Lekela’s portfolio includes 1 gigawatt of operational wind power projects in South Africa, Egypt and Senegal, and a 1.8-gigawatt pipeline of projects in various stages of development across the continent.

“This acquisition will give Infinity Power greater scale to deploy practical climate solutions that deliver measurable outcomes, in line with the Cop28 objective of being inclusive, transparent, pragmatic and results-oriented,” said Dr Sultan Al Jaber, Minister of Industry and Advanced Technology, Cop28 President-designate and chairman of Masdar.

“Through our investment in Infinity Power, Masdar is able to extend its reach across Africa and support developing nations on their clean energy transitions.”

Dr Sultan Al Jaber says this is the decade to provide clean energy the world needs

Dr Sultan Al Jaber says this is the decade to provide clean energy the world needs
Dr Sultan Al Jaber says this is the decade to provide clean energy the world needs

Infinity Power was established in 2020 to develop utility-scale solar and wind power projects in Egypt and throughout the continent.

By developing renewable projects in Africa, Infinity Power aims to improve energy access while boosting economic development and creating much-needed jobs, particularly in remote areas.

The combined operational portfolio of Infinity Power now stands at 1.3 gigawatts with a strong pipeline of 13.8 gigawatts.

Africa’s installed renewable energy capacity is set to grow from about 54 gigawatts in 2020 to more than 530 gigawatts by 2040, according to the International Renewable Energy Agency. Solar photovoltaic technology will rise to 340 gigawatts and wind to 90 gigawatts.

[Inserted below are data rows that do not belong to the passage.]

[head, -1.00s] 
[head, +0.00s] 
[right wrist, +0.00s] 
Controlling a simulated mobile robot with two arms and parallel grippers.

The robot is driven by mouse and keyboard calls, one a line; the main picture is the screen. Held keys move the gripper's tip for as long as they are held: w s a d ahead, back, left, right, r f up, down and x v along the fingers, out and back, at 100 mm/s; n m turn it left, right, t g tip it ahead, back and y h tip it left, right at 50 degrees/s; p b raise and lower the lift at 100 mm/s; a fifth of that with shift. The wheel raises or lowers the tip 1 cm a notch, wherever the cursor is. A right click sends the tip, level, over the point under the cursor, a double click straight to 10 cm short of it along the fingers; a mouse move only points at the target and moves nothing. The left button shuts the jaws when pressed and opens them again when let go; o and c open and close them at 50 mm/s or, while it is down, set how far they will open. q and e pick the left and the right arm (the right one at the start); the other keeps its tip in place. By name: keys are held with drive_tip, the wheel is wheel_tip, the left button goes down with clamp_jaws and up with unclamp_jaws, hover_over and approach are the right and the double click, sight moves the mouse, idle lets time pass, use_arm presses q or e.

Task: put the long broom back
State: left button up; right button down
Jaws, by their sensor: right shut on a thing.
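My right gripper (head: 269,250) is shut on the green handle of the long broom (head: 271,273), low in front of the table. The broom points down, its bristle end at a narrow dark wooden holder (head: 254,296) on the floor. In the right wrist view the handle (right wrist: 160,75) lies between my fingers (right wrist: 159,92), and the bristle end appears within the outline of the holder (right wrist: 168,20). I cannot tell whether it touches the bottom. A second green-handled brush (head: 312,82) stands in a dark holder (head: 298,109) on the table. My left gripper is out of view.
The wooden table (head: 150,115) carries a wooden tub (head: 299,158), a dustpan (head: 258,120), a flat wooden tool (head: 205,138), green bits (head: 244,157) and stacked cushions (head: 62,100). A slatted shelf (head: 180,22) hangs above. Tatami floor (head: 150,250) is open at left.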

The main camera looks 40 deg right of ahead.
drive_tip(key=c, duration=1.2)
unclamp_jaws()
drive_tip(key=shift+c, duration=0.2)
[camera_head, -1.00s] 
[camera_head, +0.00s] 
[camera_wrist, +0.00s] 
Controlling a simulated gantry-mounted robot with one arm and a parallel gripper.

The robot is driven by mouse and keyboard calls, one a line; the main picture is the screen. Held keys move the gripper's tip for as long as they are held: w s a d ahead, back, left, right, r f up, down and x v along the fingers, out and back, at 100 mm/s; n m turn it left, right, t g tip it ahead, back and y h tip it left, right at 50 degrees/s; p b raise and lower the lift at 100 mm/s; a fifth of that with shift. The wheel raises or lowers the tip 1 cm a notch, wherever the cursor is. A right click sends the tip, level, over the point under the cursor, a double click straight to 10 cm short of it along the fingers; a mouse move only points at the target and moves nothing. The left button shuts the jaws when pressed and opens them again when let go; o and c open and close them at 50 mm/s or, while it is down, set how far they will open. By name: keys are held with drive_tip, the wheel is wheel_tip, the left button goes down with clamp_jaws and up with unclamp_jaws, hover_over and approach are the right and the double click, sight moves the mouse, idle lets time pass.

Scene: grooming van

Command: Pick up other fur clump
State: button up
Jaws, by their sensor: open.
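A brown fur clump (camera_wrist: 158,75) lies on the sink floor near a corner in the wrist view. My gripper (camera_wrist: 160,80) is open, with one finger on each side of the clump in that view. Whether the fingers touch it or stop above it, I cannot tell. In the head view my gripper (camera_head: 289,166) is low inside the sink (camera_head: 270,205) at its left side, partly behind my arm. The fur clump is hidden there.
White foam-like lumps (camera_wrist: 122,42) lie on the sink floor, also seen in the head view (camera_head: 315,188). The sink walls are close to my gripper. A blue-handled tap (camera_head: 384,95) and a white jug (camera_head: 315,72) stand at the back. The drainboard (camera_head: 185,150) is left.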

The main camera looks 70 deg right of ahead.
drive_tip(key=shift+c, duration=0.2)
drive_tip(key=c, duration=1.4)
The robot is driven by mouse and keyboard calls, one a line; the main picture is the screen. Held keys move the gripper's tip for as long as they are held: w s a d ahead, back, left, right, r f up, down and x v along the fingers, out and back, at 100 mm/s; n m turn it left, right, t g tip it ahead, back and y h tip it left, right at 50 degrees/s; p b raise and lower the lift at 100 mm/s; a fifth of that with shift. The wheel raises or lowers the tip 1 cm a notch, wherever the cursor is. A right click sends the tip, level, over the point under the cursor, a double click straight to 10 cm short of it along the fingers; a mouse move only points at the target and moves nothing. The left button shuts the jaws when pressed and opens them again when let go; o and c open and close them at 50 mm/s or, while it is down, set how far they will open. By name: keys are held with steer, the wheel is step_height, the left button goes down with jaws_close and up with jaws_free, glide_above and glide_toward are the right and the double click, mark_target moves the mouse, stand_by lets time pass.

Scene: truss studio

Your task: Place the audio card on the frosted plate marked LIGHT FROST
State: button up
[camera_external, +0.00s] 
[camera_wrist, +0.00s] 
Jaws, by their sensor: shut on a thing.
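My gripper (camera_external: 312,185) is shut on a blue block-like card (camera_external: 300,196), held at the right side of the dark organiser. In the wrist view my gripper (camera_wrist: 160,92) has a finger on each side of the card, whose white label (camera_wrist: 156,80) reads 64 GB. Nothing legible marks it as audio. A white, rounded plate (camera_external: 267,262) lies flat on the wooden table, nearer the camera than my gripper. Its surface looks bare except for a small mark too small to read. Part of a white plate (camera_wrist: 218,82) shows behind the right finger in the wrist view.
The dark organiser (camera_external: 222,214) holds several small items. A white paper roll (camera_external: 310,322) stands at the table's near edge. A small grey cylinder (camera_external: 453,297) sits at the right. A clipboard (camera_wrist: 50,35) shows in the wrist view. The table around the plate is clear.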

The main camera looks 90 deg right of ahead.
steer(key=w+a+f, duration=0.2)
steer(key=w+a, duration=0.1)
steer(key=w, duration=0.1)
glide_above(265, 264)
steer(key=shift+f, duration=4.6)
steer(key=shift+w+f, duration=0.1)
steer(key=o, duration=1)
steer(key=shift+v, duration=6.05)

In addition to combating climate change, increasing renewable energy resources will help to drive energy access in the continent, as almost half of Africa’s population has no access to electricity.

“Having successfully finalised the Lekela acquisition, we will build upon this milestone to reach our target of installing and operating 2 gigawatts of greenfield projects by 2025,” said Mohamed Mansour, chairman of Infinity Power.

“With this transaction, we have delivered on the promise made during Cop27 of being the fastest-growing renewable energy company in Africa.

“We continue to drive efforts that reduce carbon emissions, increase renewable energy sources, and develop efficient energy solutions for the entire region, in order to achieve our vision of providing clean, reliable and affordable electricity access to people in underserved communities across Africa.”

Lekela, founded in 2015, is Africa’s largest independent power producer. It was previously owned 60 per cent by British private equity company Actis and 40 per cent by global wind and solar company Mainstream Renewable Power.

Its platform includes five operational wind farms in South Africa with a capacity of 624 megawatts, a 252MW wind farm in Egypt and a 159MW wind farm in Senegal, as well as development opportunities in Egypt, Ghana and Senegal.

“We can already see that the backing of Lekela’s new investors, Infinity Power, will make our next chapter an exciting one,” Lekela chief executive Chris Antonopoulos said. "We remain committed to delivering clean, reliable power for communities and countries across Africa."

Working along with Actis and the Mainstream-led consortium over the past eight years, “we grew Lekela from zero to over 1 gigawatt of wind power in operation and proved renewable energy has the potential to contribute to Africa’s sustainable future”, he added.

The transaction was funded through equity investment from shareholders and debt from Absa Corporate and Investment Banking (Absa CIB) and Mauritian Commercial Bank (MCB), according to the statement.

Cantor Fitzgerald, Absa CIB, Norton Rose Fulbright, Al Kamel Law, Ernst & Young and AFRY advised Infinity Power on the transaction. Absa CIB and MCB acted as the Mandated Lead Arrangers on the acquisition financing facilities.